Fotografia da ópera infantil Brundibar partir do filme de propaganda «Theresienstadt» (Fonte: https://photos.yadvashem.org/)
Mas de repente algo acontece. Estiveram bem. Na realidade tinham sido bons, definitivamente bens. Pinta e Greta realmente pareciam ser irmãos. Ella movia-se como um gato. Rafael tinha uma voz incrível. Honza, Brundibár, fora realmente, realmente, realmente mau. Portanto, não importava que Zdenek se tivesse esquecido de uma linha ou que a voz de Zvi não fosse perfeita. Quando fora a sua vez de finalmente subir ao palco com o resto do coro, mal podia esperar e em uníssono cantaram:
«Estendamos a nossa mão amiga. Acrescentem o vosso talento aos nossos esforços, Voz a voz, e seremos fortes... . . Unidos, venceremos a nossa posição.» O sentimento no final da apresentação da ópera é comum a todas as crianças e à audiência: felicidade. Juntos tinham vencido o homem mau. Felicidade essa que ainda atualmente Michael recorda e sente, apesar da tristeza de ter visto desaparecer dos ensaios, sem nunca mais os ver, a maior parte dos seus companheiros. Michael recorda-se, também, de ter participado na última apresentação da ópera perante a Cruz Vermelha Internacional, em 23 de junho de 1944, e de todos quererem cantar o seu final, ainda mais alto, ainda melhor, para que aquelas pessoas percebessem qual era o real significado da peça e fizessem os nazis fechar Terezín e libertá-los a todos, mas nada disso aconteceu.
Lista dos quartos do Gueto de Theresienstadt, fim de abril/princípio de maio de 1945 (Fonte: https://arolsen-archives.org/en/)
O pior em Terezín era o medo de entrar para uma lista de um transporte.
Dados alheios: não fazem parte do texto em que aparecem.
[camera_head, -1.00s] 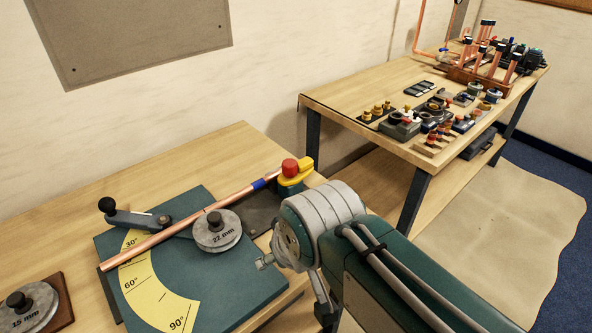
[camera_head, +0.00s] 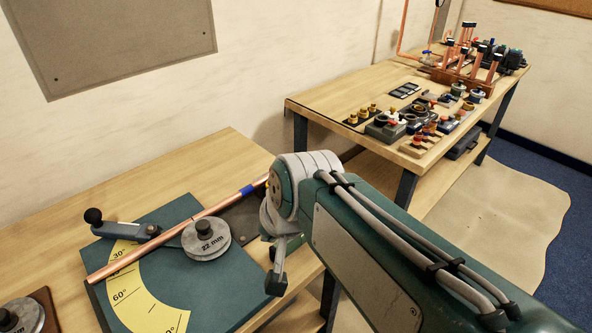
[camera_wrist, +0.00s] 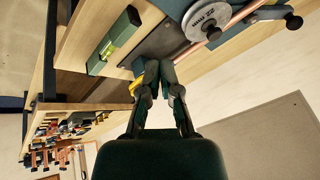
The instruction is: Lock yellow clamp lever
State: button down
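The yellow clamp lever (camera_wrist: 138,68) shows only as a small patch beside my gripper's left finger in the wrist view. The rest of it is hidden, and my arm covers the clamp in the head view. My gripper (camera_wrist: 160,64) has its fingertips drawn together right at the clamp, with nothing visible between them; contact with the lever cannot be told. The copper pipe (camera_head: 170,239) with a blue mark lies across the bender, past the 22 mm roller (camera_head: 206,239), and its clamp end runs behind my arm.
The bender's teal plate (camera_head: 228,281) and dark-handled lever (camera_head: 122,228) sit on the near bench (camera_head: 165,178). A green level (camera_wrist: 114,42) shows in the wrist view. A second bench (camera_head: 352,90) holds fittings and upright copper pipes.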

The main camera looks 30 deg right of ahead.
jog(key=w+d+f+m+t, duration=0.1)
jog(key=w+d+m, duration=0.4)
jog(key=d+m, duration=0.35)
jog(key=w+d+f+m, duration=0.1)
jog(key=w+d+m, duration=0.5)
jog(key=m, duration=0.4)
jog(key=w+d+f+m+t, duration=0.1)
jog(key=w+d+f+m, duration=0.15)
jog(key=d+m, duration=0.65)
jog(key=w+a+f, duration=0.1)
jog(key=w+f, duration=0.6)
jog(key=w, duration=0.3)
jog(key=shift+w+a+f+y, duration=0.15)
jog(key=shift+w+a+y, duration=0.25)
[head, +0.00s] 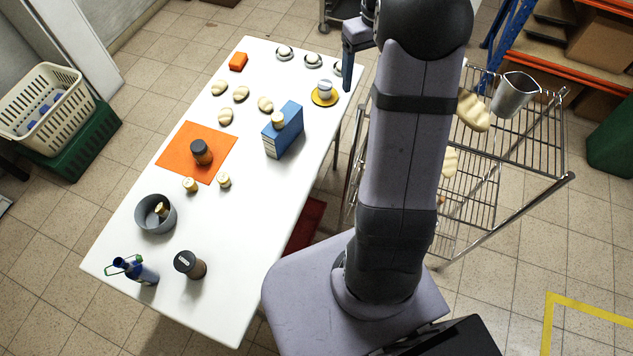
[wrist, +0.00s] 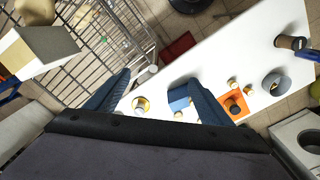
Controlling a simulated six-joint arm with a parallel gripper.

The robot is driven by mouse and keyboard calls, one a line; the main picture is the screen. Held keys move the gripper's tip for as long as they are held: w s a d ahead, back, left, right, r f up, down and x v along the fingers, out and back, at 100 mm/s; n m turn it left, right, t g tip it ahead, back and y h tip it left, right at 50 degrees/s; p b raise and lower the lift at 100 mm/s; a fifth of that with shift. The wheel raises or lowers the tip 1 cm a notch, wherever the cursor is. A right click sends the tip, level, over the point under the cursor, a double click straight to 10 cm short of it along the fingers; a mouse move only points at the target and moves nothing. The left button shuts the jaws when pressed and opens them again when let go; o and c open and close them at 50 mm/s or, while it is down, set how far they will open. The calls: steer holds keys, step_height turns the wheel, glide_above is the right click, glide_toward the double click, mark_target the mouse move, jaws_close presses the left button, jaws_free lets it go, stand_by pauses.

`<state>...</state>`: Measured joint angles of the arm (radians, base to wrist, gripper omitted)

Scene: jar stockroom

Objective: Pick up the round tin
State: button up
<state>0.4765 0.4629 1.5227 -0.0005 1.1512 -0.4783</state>
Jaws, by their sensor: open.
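I cannot tell for certain which thing is the round tin. A grey round open container (head: 143,222) stands on the white table (head: 225,290), with a small pale-topped jar (head: 161,210) inside; the container also shows in the wrist view (wrist: 267,86). A white cylindrical thing (head: 324,86) sits on a yellow saucer (head: 324,101). Small pale-lidded jars stand near the orange mat (head: 210,135), and one tops a blue box (head: 290,133). My gripper (wrist: 158,78) is open and empty in the wrist view. In the head view it is partly hidden by my arm, near the table's far right edge.
A dark-lidded jar (head: 201,152) stands on the mat. Another jar (head: 187,265) and a blue bottle (head: 140,271) are near the table's front. Three light saucers, several pale lumps and an orange block (head: 238,62) lie toward the back. A wire rack (head: 520,150) stands right.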

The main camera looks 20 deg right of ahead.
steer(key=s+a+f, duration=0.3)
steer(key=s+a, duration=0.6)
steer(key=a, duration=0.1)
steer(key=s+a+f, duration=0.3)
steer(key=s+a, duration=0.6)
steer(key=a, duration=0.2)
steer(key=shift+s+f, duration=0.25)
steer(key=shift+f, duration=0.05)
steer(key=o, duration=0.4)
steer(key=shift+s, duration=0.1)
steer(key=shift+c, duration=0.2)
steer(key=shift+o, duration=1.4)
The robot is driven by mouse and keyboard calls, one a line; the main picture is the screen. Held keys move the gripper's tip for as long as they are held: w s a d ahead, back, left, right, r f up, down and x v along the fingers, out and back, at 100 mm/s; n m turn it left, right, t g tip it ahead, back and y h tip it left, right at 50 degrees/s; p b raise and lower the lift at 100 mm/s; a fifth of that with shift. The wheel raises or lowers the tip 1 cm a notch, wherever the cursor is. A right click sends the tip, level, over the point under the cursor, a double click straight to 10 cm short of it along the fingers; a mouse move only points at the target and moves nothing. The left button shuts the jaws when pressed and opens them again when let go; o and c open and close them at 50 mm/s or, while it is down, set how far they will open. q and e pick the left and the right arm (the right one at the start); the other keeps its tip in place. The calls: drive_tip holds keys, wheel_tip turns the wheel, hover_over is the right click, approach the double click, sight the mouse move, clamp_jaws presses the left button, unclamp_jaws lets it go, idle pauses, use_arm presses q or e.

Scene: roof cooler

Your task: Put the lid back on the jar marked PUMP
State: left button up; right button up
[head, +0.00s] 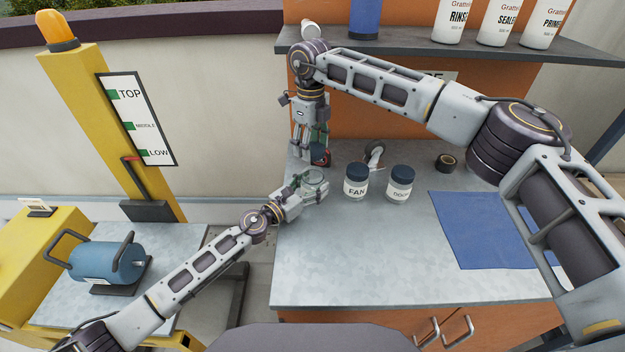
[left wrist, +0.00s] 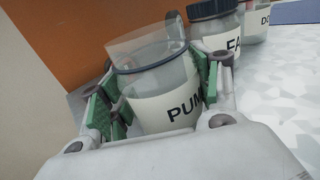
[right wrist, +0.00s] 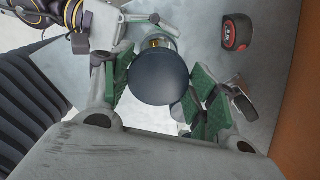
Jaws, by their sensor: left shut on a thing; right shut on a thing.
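The clear jar marked PUMP (left wrist: 165,95) stands open between the fingers of my left gripper (left wrist: 160,105), which is shut on its sides. In the head view the jar (head: 314,182) is near the counter's left edge, with my left gripper (head: 305,188) around it. My right gripper (right wrist: 160,85) is shut on a dark round lid (right wrist: 160,77). In the head view the lid (head: 317,150) is held beyond and above the jar, apart from it. In the right wrist view the lid covers part of what lies below, and something brass-coloured shows past its edge.
Jars marked FAN (head: 355,185) and DOOR (head: 400,186), with dark lids, stand right of the PUMP jar. A red-and-black tape measure (right wrist: 238,32), a metal object (head: 375,154) and a black roll (head: 446,162) lie behind. A blue mat (head: 485,230) lies at right; the front counter is clear.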

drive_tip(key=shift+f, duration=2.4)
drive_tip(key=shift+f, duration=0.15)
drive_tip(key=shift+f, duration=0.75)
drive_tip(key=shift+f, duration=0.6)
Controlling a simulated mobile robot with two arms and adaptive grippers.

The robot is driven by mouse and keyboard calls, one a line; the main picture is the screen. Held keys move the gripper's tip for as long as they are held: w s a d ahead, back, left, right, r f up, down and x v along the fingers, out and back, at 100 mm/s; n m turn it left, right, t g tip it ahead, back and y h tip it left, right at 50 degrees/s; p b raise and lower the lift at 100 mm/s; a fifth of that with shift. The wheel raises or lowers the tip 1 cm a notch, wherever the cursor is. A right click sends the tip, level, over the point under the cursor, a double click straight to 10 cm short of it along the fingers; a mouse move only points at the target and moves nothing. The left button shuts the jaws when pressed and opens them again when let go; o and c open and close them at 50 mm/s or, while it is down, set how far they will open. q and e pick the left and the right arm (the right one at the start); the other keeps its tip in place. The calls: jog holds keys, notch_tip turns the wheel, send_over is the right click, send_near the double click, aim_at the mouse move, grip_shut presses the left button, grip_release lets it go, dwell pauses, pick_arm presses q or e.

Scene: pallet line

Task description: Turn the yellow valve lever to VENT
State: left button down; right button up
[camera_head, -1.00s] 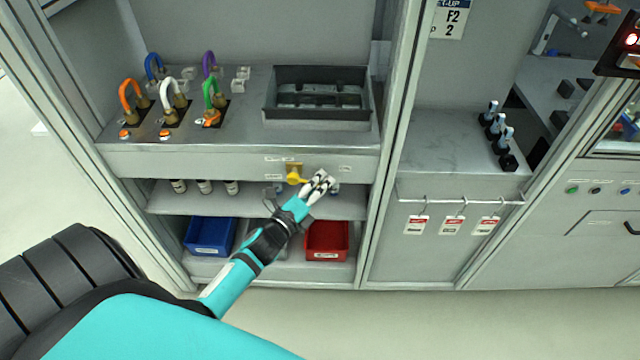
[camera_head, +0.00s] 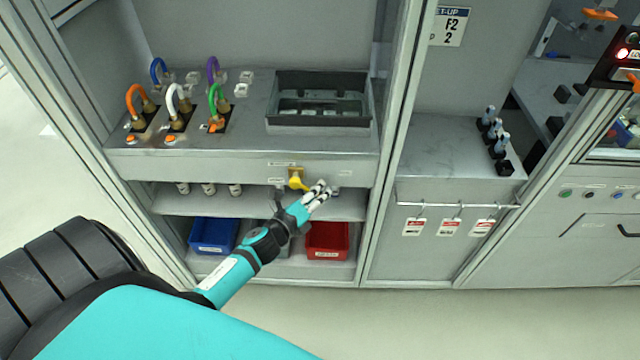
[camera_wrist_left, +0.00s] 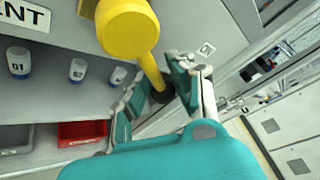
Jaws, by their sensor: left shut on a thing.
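The yellow valve lever (camera_head: 298,183) sits on the front face of the bench, below the dark tray. In the left wrist view the yellow lever (camera_wrist_left: 128,28) shows large, its round hub at the top and its handle slanting down to the right between my fingers. My left gripper (camera_head: 320,192) is shut on the handle's end; it also shows in the left wrist view (camera_wrist_left: 156,88). A label ending in "NT" (camera_wrist_left: 25,14) is left of the hub, and a small label (camera_wrist_left: 206,49) is to the right. My right gripper is out of view.
Several coloured hoses stand on the bench top, with a dark tray (camera_head: 275,117) beside them. Below, small bottles stand on a shelf, above a blue bin (camera_head: 212,237) and a red bin (camera_head: 327,241). A frame post (camera_head: 388,130) rises to the right of the lever.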

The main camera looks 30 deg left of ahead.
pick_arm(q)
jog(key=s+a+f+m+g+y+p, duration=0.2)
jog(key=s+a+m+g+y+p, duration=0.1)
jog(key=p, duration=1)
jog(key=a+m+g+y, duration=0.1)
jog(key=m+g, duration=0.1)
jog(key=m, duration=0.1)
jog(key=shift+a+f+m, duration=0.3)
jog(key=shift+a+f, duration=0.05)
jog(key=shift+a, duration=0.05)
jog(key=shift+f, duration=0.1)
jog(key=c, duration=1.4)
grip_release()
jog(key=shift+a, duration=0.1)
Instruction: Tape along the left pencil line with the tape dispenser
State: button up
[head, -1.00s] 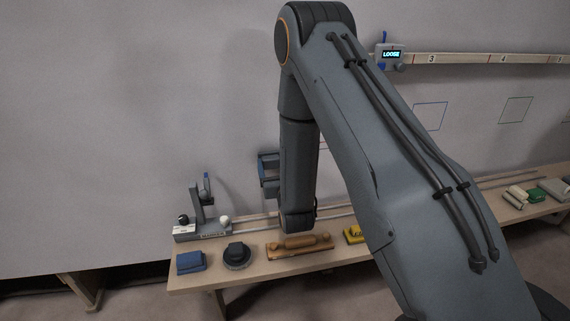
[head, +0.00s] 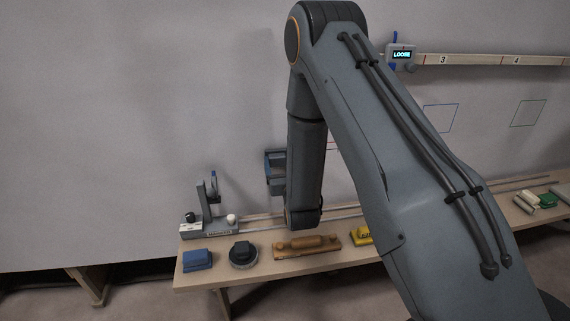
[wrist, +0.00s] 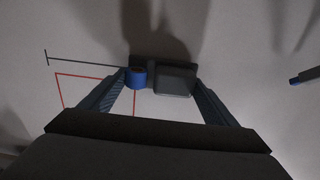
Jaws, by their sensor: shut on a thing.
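My gripper (wrist: 165,97) is shut on the tape dispenser (wrist: 175,82), a dark grey body with a blue tape roll (wrist: 137,78) at its left. In the wrist view the dispenser is close against or touching the wall; I cannot tell which. A dark pencil line (wrist: 85,62) with a tick at its left end runs right towards the dispenser, which hides its right end. In the head view my gripper (head: 276,172) is at the wall, partly behind my arm, and the dispenser cannot be made out.
A red outline (wrist: 85,75) lies below the line. A rail (head: 480,60) carries a box reading LOOSE (head: 401,55). The bench (head: 225,277) below holds a clamp-like device (head: 209,222), a blue block (head: 197,259), a round dark tool (head: 243,254) and a wooden tool (head: 306,245). The wall at left is bare.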

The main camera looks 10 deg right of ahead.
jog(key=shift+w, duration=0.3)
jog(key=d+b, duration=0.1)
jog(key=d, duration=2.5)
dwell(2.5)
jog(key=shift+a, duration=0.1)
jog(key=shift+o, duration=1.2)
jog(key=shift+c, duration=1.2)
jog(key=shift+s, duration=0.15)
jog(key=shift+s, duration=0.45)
Ninguém sabia para onde iam os transportes. Michael refere que lhes diziam que iam para Leste e nada mais. Depois descobriram que ir para Leste significava ir para um campo de extermínio, muito provavelmente Auschwitz, mas então ainda nada sabia sobre isso. Entre 28 de setembro e 28 de outubro de 1944, as SS deportaram 18402 de Theresienstadt para Auschwitz em 11 transportes. Destes apenas 1574 sobreviveram à Guerra.
A tia de Michael, Louise Fleischer, cujo postal ajudou a salvar as vidas de Michael, Marietta e da sua mãe (Fonte: GRUENBAUM, Michael – Somewhere there is still a sun. A memoir of the Holocaust, Aladdin, 2015 e https://www.holocaust.cz/)
Assim, a sua mãe desenvolveu um código com a sua cunhada, Louise Fleischer. Se um deles fosse deportado e pudesse enviar uma nota ou algum tipo de postal ou carta, se a caligrafia estivesse a subir, isso significava que o outro lugar era melhor que Terezín, e se estivesse a descer, isso significava que era pior. Acontece que a sua tia foi deportada para Auschwitz em 18 de maio de 1944, tendo sido uma das poucas pessoas que ainda puderam enviar um postal à sua mãe. Ela disse que já trabalhava como costureira - claro que nunca tinha trabalhado como costureira - e que a caligrafia estava a descer, pelo que sabíamos que ela estaria num lugar bem pior que Terezín. Michael afirma «por isso, a minha mãe tentou fazer tudo o que pôde para nos manter em Terezín».
Convocatórios para transportes de Terezin para "o Leste" (Auschwitz) para a família Grünbaum (Fonte: https://collections.ushmm.org)
Durante as primeiras vezes em que fomos convocados para o transporte, Michael recorda que a sua mãe conseguiu fazê-los sair, recordando às pessoas que estavam a fazer as listas que o seu pai tinha feito muitas coisas boas pela comunidade judaica em Praga. Mas a última vez, a 12 outubro de 1944, foi muito difícil fazê-lo porque as próprias pessoas que estavam a fazer as listas estavam a ser deportadas. Não havia ninguém a quem recorrer. Na fila de transporte em que estavam, foram chamados e como o seu número era o 1385 num total de 1500 prisioneiros, isso deu tempo à sua mãe de tentar mais uma oportunidade para escapar àquele destino.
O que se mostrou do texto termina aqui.